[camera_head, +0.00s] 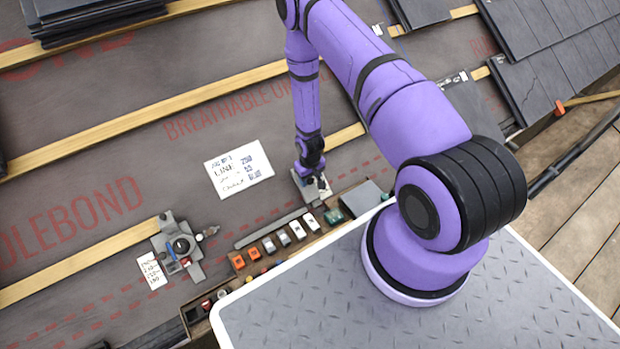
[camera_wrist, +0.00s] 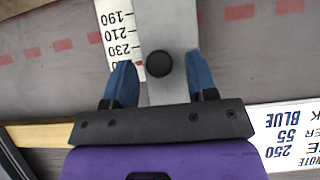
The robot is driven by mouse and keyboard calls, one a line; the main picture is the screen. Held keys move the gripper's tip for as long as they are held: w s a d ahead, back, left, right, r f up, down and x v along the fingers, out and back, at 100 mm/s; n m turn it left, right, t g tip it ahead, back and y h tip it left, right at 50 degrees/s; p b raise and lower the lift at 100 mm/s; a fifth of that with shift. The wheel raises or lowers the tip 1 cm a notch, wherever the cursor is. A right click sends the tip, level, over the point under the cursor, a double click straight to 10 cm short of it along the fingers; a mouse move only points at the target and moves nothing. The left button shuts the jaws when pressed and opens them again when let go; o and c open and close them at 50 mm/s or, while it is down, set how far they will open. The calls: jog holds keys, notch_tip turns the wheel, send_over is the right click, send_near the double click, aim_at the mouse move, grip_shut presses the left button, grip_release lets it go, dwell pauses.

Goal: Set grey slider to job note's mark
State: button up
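The grey slider (camera_wrist: 165,25) is a flat metal strip with a round black knob (camera_wrist: 159,65) in the wrist view. A white scale (camera_wrist: 118,30) lies along its left side, reading 190, 210 and 230 upside down, with a further partly hidden number below. My gripper (camera_wrist: 160,66) has its two blue fingers apart, one on each side of the knob, with gaps showing. In the head view my gripper (camera_head: 317,183) is low over the slider's spot, mostly covering it. The job note (camera_head: 238,168) is a white sheet reading line 250, 55 and chalk blue; its edge also shows in the wrist view (camera_wrist: 285,135).
A wooden tray (camera_head: 262,262) with several orange, grey and white blocks runs along my base's edge. A clamp-like device (camera_head: 178,246) with a small number card (camera_head: 152,271) stands to the left. Wooden battens (camera_head: 100,137) cross the dark membrane; slates (camera_head: 545,40) lie upper right.

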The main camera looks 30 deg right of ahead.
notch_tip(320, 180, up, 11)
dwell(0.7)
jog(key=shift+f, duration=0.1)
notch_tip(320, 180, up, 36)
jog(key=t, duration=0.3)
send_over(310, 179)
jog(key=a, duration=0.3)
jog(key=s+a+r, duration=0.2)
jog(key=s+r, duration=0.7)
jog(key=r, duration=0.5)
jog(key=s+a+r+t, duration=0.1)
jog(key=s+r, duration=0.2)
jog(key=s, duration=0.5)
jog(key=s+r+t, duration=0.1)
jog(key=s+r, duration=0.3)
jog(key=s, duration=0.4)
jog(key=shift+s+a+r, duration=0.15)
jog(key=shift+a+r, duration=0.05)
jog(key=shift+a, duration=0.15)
------------------------------------------------------------
* [EXERCISE DESCRIPTION] All of the data above should be quoted exactly, except for the pictures.

* [FULL SOLUTION]
[camera_head, +0.00s] 
[camera_wrist, +0.00s] 
The robot is driven by mouse and keyboard calls, one a line; the main picture is the screen. Held keys move the gripper's tip for as long as they are held: w s a d ahead, back, left, right, r f up, down and x v along the fingers, out and back, at 100 mm/s; n m turn it left, right, t g tip it ahead, back and y h tip it left, right at 50 degrees/s; p b raise and lower the lift at 100 mm/s; a fifth of that with shift. The wheel raises or lowers the tip 1 cm a notch, wherever the cursor is. A right click sends the tip, level, over the point under the cursor, a double click straight to 10 cm short of it along the fingers; a mouse move only points at the target and moves nothing. The left button shuts the jaws when pressed and opens them again when let go; o and c open and close them at 50 mm/s or, while it is down, set how far they will open. The calls: jog holds keys, notch_tip turns the wheel, send_over is the right click, send_near the double click, aim_at the mouse move, grip_shut presses the left button, grip_release lets it go, dwell pauses.

Goal: Set grey slider to job note's mark
State: button up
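The grey slider (camera_wrist: 165,25) is a flat metal strip with a round black knob (camera_wrist: 159,65) in the wrist view. A white scale (camera_wrist: 118,30) lies along its left side, reading 190, 210 and 230 upside down, with a further partly hidden number below. My gripper (camera_wrist: 160,66) has its two blue fingers apart, one on each side of the knob, with gaps showing. In the head view my gripper (camera_head: 317,183) is low over the slider's spot, mostly covering it. The job note (camera_head: 238,168) is a white sheet reading line 250, 55 and chalk blue; its edge also shows in the wrist view (camera_wrist: 285,135).
A wooden tray (camera_head: 262,262) with several orange, grey and white blocks runs along my base's edge. A clamp-like device (camera_head: 178,246) with a small number card (camera_head: 152,271) stands to the left. Wooden battens (camera_head: 100,137) cross the dark membrane; slates (camera_head: 545,40) lie upper right.

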The main camera looks 30 deg right of ahead.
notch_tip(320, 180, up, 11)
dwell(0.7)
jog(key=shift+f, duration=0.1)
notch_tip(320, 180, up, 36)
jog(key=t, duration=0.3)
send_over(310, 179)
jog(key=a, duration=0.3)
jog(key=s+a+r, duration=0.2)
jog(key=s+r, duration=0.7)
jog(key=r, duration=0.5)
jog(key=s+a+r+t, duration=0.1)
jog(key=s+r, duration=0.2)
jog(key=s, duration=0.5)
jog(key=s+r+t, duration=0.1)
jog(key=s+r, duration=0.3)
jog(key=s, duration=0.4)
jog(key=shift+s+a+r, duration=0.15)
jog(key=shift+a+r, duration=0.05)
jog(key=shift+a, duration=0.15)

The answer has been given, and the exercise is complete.